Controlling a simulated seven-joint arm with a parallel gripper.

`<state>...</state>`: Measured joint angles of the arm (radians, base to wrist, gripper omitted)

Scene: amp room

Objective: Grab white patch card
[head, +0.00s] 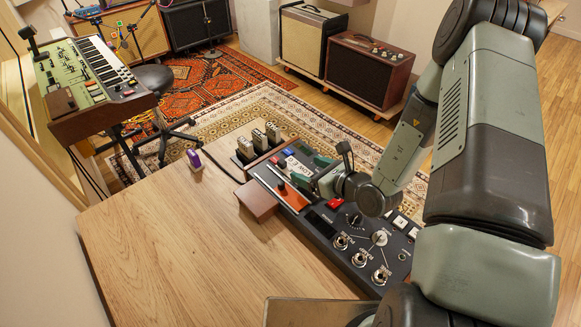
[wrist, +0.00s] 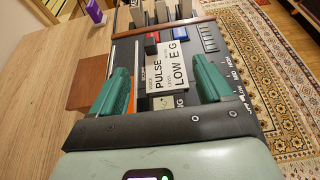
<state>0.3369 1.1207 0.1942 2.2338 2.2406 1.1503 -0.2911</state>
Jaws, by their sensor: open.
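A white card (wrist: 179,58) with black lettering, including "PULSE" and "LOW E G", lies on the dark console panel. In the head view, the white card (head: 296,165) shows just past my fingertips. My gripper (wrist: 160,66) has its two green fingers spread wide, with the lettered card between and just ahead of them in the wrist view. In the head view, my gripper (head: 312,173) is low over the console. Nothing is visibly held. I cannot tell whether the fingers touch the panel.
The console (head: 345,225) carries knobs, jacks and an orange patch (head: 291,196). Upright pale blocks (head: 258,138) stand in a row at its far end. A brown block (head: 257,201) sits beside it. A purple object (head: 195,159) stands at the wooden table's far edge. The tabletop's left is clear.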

...

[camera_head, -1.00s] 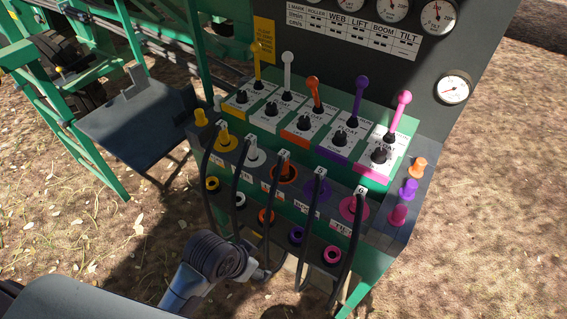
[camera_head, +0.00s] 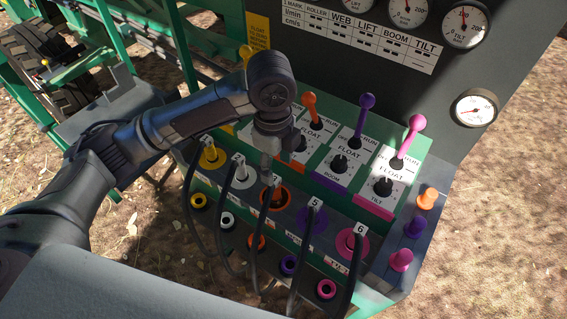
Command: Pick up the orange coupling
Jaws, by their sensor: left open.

| WORK TO COMPLETE |
Return each line where "joint" shows up.

| TASK ANSWER |
Controlling a simulated seven-joint arm with a parallel gripper.
`<state>...</state>`: Measured joint angles of the arm (radians, base to wrist, gripper omitted)

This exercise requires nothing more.